Sbardelotto afirma que o alcance do alvo em 2024 tornou-se algo factível. “Quando a gente olha historicamente, em geral tem resultado negativo em novembro, e dezembro por outro lado tem um resultado bem positivo. Nossa conta está dando em torno de R$ 17,5 bilhões [de superávit nos dois meses], um pouco mais do que o governo precisa para atingir o limite inferior da banda da meta”, diz.
No início deste ano, o mercado projetava um déficit maior para as contas públicas. O economista da XP afirma que os analistas erraram no sentido de que havia uma perspectiva de que a economia ia crescer menos, a inflação seria menor e o real estaria mais valorizado.
“No fim do ano, estamos vendo o oposto: economia mais forte, inflação mais alta e câmbio mais depreciado. Tudo isso colabora para a arrecadação crescer. É a parte do erro do mercado.

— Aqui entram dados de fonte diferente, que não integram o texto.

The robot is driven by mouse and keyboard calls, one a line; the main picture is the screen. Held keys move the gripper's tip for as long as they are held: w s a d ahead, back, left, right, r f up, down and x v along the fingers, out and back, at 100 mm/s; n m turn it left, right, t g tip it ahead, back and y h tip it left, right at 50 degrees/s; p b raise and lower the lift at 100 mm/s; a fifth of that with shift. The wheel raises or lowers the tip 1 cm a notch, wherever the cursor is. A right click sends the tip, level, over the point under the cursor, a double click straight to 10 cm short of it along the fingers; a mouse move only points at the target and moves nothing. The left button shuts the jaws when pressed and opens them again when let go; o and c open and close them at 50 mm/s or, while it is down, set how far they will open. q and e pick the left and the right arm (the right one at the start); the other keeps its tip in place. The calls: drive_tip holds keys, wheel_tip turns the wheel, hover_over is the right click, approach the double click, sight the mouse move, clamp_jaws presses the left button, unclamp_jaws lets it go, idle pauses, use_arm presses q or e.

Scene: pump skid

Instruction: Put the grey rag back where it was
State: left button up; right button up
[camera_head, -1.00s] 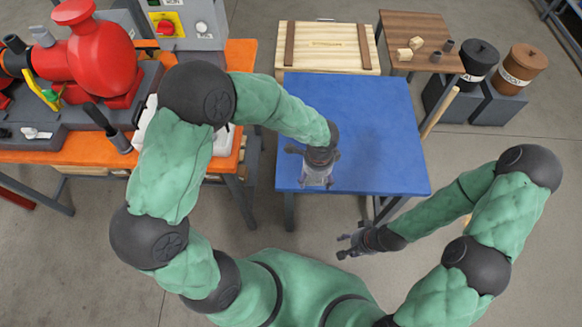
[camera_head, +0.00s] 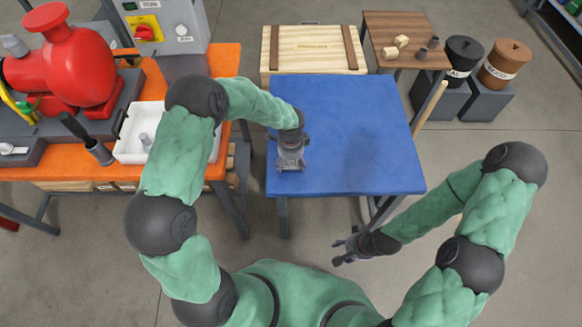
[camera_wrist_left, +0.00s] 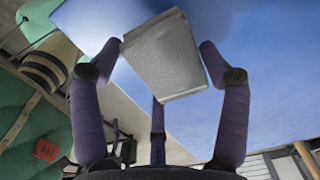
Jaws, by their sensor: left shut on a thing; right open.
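The grey rag (camera_wrist_left: 165,55) shows in the left wrist view as a flat, folded grey pad between the fingers of my left gripper (camera_wrist_left: 160,75), which is shut on it. In the head view my left gripper (camera_head: 291,165) points down over the left part of the blue tabletop (camera_head: 350,130). The rag is hard to make out there, and I cannot tell whether it touches the table. My right gripper (camera_head: 345,250) is open and empty, in front of the table's near edge.
A white tray (camera_head: 128,150) sits on the orange bench (camera_head: 225,110) at the left, by the red pump (camera_head: 60,65). A wooden crate (camera_head: 315,50) stands behind the blue table. A brown side table (camera_head: 385,30) with small blocks and two bins are at the back right. Most of the blue top is clear.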

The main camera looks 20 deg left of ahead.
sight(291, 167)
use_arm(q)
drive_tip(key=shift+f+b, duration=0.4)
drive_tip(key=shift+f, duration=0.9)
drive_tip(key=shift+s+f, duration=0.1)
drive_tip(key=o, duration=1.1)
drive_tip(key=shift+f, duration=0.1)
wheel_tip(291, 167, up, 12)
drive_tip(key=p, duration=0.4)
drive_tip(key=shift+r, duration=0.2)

O que o mercado não tinha como prever é essa parte do governo raspar o tacho. Ninguém sabia nem que era possível levantar tanto dinheiro em tão pouco tempo. As medidas foram um divisor de águas”, avalia Sbardelotto.

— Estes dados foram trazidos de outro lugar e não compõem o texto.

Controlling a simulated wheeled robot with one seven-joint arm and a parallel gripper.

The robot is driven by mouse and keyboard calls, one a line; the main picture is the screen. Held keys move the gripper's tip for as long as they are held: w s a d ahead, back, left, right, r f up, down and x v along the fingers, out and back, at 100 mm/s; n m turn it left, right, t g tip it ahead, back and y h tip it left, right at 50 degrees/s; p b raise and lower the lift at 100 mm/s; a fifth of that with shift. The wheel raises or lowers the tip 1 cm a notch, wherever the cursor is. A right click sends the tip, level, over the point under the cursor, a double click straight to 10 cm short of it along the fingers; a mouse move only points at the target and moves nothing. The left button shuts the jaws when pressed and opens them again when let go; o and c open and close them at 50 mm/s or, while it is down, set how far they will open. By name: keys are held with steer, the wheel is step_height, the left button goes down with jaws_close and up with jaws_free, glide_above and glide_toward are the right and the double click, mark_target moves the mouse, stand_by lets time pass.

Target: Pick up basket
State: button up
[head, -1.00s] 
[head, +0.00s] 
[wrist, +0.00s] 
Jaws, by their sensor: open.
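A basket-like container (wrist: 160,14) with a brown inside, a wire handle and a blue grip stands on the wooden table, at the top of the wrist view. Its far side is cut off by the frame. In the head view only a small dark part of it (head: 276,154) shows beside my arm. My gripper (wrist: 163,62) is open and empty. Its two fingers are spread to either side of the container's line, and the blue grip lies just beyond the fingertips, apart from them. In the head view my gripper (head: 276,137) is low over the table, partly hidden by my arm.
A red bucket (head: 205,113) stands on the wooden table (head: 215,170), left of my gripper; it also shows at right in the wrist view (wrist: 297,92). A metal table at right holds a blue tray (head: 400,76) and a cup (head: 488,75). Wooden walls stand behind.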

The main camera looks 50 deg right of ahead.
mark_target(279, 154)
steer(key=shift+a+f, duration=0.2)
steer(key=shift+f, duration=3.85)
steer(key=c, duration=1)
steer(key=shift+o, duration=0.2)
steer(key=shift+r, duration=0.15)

Ele ressalta, porém, que o desempenho favorável ainda depende justamente dessas medidas extraordinárias, incluindo a incorporação dos R$ 8,5 bilhões esquecidos no SVR (Sistema de Valores a Receber), do Banco Central. A iniciativa, controversa, foi aprovada pelo Congresso, mas ainda requer ajustes para ser implementada.
O fato de o governo ter se ancorado em medidas extraordinárias para elevar a arrecadação também extrapola essa incerteza para 2025. Nas contas da XP, cerca de R$ 90 bilhões em receitas obtidas neste ano não se repetirão no ano que vem, criando um desafio para Haddad e sua equipe no alcance da meta —que também será de déficit zero.
Enquanto isso, o déficit estrutural das contas (que exclui todos os fatores não recorrentes, tanto do lado da arrecadação quanto das despesas), teve uma melhora marginal, de 1,5% para 1,2% do PIB.
“Isso significa que governo vai ter que correr essa corrida toda de novo [atrás de receitas em 2025], e aí começa a esbarrar em dificuldades de cunho prático e político”, afirma Sbardelotto. Segundo ele, o governo precisará de pelo menos R$ 46 bilhões extras no ano que vem para fechar a conta. “Será um desafio maior até do que 2024, mesmo com todo o crescimento da atividade econômica.”
Na semana passada, o secretário do Tesouro Nacional, Rogério Ceron, já havia antecipado uma análise geral dos dados de outubro, numa tentativa de apontar para um horizonte mais favorável no momento em que a equipe econômica enfrenta o ceticismo do mercado por outro motivo: a demora no anúncio do pacote de contenção de gastos.
No acumulado até setembro, o governo central (que inclui Tesouro, Previdência e Banco Central) teve um déficit de R$ 105,2 bilhões, mas, segundo Ceron, o rombo cairia a algo em torno de R$ 70 bilhões após o fechamento de outubro. Descontados os valores gastos com a recuperação gaúcha, o déficit já estaria abaixo de R$ 60 bilhões.
“Temos novembro e dezembro para atingir essa diferença [em relação ao limite de R$ 28,8 bilhões. Mas só para mostrar que [o cenário] está bem mais favorável”, afirmou na ocasião.
Em relatório distribuído nesta segunda-feira (11), o economista Thales Guimarães, do Itaú, afirmou que a arrecadação do governo tem se mostrado forte, mas ponderou que “os riscos fiscais continuam elevados”, sobretudo diante da percepção de que as despesas obrigatórias (que incluem benefícios sociais) estão crescendo acima do limite do arcabouço fiscal.
“Para que haja uma maior confiança na sustentabilidade do arcabouço fiscal e subsequente queda da percepção de risco, estimamos ser necessário um ajuste de despesas de pelo menos R$ 60 bilhões, sendo R$ 25 bilhões em 2025 e R$ 35 bilhões em 2026”, diz no documento.